- **WHAT IS ASKED**:
Leave out any picture and return the remaining listing below exactly as given.
====== MATERIAL PROVIDED ======
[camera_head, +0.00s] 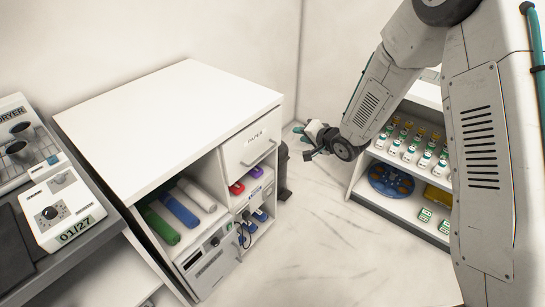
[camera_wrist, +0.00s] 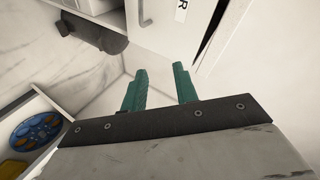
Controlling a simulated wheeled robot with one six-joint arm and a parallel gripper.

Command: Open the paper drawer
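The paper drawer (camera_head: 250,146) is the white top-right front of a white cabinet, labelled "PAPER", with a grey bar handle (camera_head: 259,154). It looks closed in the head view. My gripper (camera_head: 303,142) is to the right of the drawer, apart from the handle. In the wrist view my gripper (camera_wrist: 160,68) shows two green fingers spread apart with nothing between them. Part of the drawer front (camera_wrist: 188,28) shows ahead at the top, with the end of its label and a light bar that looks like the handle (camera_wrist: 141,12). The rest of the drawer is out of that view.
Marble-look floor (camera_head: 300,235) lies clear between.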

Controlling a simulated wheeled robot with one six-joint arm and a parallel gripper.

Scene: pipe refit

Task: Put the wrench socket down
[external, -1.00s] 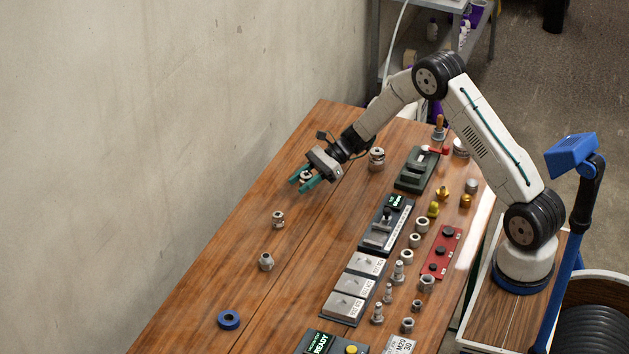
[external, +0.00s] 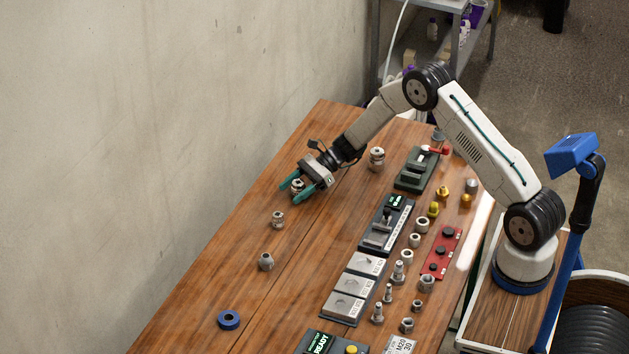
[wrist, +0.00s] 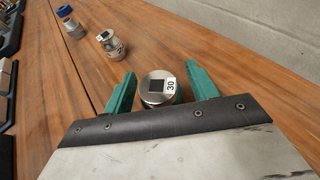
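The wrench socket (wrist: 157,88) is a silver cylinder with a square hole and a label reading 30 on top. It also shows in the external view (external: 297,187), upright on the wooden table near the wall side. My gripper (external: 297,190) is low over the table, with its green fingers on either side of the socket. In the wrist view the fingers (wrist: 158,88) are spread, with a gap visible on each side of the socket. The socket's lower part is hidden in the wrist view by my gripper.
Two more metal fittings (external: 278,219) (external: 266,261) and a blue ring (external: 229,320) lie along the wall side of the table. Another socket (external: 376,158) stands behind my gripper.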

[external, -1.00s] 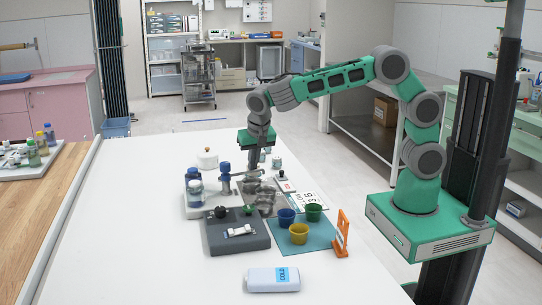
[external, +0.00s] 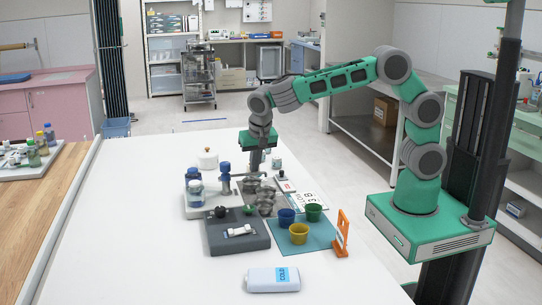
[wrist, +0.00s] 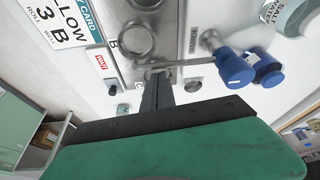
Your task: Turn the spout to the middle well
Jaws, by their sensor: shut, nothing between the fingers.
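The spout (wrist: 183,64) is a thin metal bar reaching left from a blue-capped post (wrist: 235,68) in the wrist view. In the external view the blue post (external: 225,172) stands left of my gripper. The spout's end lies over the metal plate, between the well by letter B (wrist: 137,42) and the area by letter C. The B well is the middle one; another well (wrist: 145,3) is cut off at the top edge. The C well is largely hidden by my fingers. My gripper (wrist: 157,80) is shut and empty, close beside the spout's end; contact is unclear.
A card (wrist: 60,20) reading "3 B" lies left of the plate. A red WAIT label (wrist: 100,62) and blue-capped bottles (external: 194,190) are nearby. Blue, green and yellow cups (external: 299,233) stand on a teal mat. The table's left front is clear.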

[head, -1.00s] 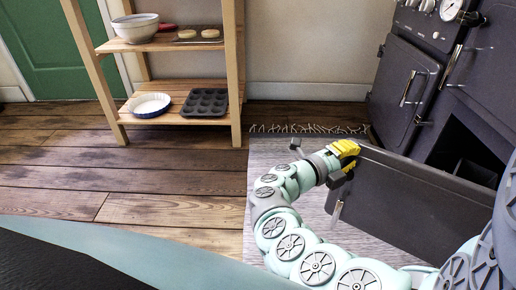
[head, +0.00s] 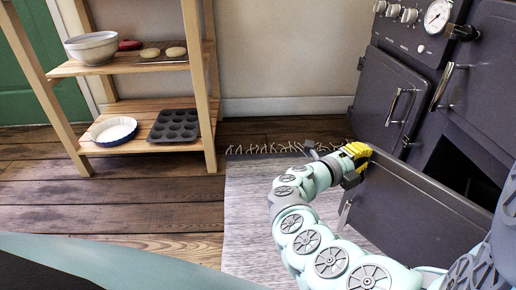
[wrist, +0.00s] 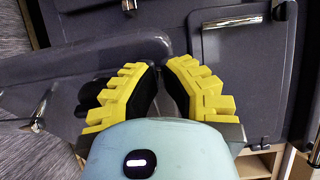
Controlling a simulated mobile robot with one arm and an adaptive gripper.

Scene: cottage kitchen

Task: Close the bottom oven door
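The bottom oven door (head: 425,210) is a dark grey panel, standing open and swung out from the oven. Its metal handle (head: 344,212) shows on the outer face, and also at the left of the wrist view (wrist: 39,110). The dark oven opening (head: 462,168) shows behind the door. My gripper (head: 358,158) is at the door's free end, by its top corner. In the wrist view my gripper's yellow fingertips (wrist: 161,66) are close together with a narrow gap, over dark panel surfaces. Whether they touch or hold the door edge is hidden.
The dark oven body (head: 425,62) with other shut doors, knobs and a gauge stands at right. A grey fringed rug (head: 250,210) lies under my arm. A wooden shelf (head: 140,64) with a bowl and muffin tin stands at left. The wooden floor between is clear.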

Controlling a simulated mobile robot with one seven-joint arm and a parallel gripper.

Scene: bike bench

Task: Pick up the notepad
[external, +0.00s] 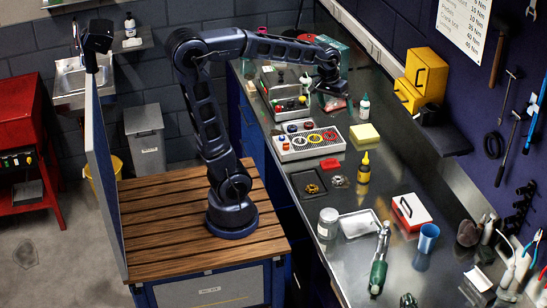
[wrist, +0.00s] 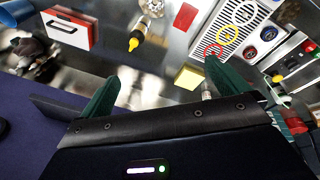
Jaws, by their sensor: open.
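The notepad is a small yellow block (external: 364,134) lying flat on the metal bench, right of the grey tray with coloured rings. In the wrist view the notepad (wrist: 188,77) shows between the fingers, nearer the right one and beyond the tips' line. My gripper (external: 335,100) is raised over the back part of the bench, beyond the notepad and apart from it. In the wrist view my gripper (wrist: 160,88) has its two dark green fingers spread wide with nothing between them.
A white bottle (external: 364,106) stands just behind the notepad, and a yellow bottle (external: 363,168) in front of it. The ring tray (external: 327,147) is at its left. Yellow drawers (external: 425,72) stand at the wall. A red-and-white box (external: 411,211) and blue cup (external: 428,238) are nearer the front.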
======
- **THE RESPONSE**:
[camera_head, +0.00s] 
[camera_wrist, +0.00s] 
Controlling a simulated wheeled robot with one six-joint arm and a parallel gripper.

Command: Open the paper drawer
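The paper drawer (camera_head: 250,146) is the white top-right front of a white cabinet, labelled "PAPER", with a grey bar handle (camera_head: 259,154). It looks closed in the head view. My gripper (camera_head: 303,142) is to the right of the drawer, apart from the handle. In the wrist view my gripper (camera_wrist: 160,68) shows two green fingers spread apart with nothing between them. Part of the drawer front (camera_wrist: 188,28) shows ahead at the top, with the end of its label and a light bar that looks like the handle (camera_wrist: 141,12). The rest of the drawer is out of that view.
Marble-look floor (camera_head: 300,235) lies clear between.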

Controlling a simulated wheeled robot with one six-joint arm and a parallel gripper.

Scene: pipe refit

Task: Put the wrench socket down
[external, -1.00s] 
[external, +0.00s] 
[wrist, +0.00s] 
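The wrench socket (wrist: 157,88) is a silver cylinder with a square hole and a label reading 30 on top. It also shows in the external view (external: 297,187), upright on the wooden table near the wall side. My gripper (external: 297,190) is low over the table, with its green fingers on either side of the socket. In the wrist view the fingers (wrist: 158,88) are spread, with a gap visible on each side of the socket. The socket's lower part is hidden in the wrist view by my gripper.
Two more metal fittings (external: 278,219) (external: 266,261) and a blue ring (external: 229,320) lie along the wall side of the table. Another socket (external: 376,158) stands behind my gripper.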

[external, -1.00s] 
[external, +0.00s] 
[wrist, +0.00s] 
Your task: Turn the spout to the middle well
Jaws, by their sensor: shut, nothing between the fingers.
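The spout (wrist: 183,64) is a thin metal bar reaching left from a blue-capped post (wrist: 235,68) in the wrist view. In the external view the blue post (external: 225,172) stands left of my gripper. The spout's end lies over the metal plate, between the well by letter B (wrist: 137,42) and the area by letter C. The B well is the middle one; another well (wrist: 145,3) is cut off at the top edge. The C well is largely hidden by my fingers. My gripper (wrist: 157,80) is shut and empty, close beside the spout's end; contact is unclear.
A card (wrist: 60,20) reading "3 B" lies left of the plate. A red WAIT label (wrist: 100,62) and blue-capped bottles (external: 194,190) are nearby. Blue, green and yellow cups (external: 299,233) stand on a teal mat. The table's left front is clear.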

[head, -1.00s] 
[head, +0.00s] 
[wrist, +0.00s] 
Controlling a simulated mobile robot with one arm and an adaptive gripper.

Scene: cottage kitchen

Task: Close the bottom oven door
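The bottom oven door (head: 425,210) is a dark grey panel, standing open and swung out from the oven. Its metal handle (head: 344,212) shows on the outer face, and also at the left of the wrist view (wrist: 39,110). The dark oven opening (head: 462,168) shows behind the door. My gripper (head: 358,158) is at the door's free end, by its top corner. In the wrist view my gripper's yellow fingertips (wrist: 161,66) are close together with a narrow gap, over dark panel surfaces. Whether they touch or hold the door edge is hidden.
The dark oven body (head: 425,62) with other shut doors, knobs and a gauge stands at right. A grey fringed rug (head: 250,210) lies under my arm. A wooden shelf (head: 140,64) with a bowl and muffin tin stands at left. The wooden floor between is clear.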

Controlling a simulated mobile robot with one seven-joint arm and a parallel gripper.

Scene: bike bench

Task: Pick up the notepad
[external, +0.00s] 
[wrist, +0.00s] 
Jaws, by their sensor: open.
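The notepad is a small yellow block (external: 364,134) lying flat on the metal bench, right of the grey tray with coloured rings. In the wrist view the notepad (wrist: 188,77) shows between the fingers, nearer the right one and beyond the tips' line. My gripper (external: 335,100) is raised over the back part of the bench, beyond the notepad and apart from it. In the wrist view my gripper (wrist: 160,88) has its two dark green fingers spread wide with nothing between them.
A white bottle (external: 364,106) stands just behind the notepad, and a yellow bottle (external: 363,168) in front of it. The ring tray (external: 327,147) is at its left. Yellow drawers (external: 425,72) stand at the wall. A red-and-white box (external: 411,211) and blue cup (external: 428,238) are nearer the front.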

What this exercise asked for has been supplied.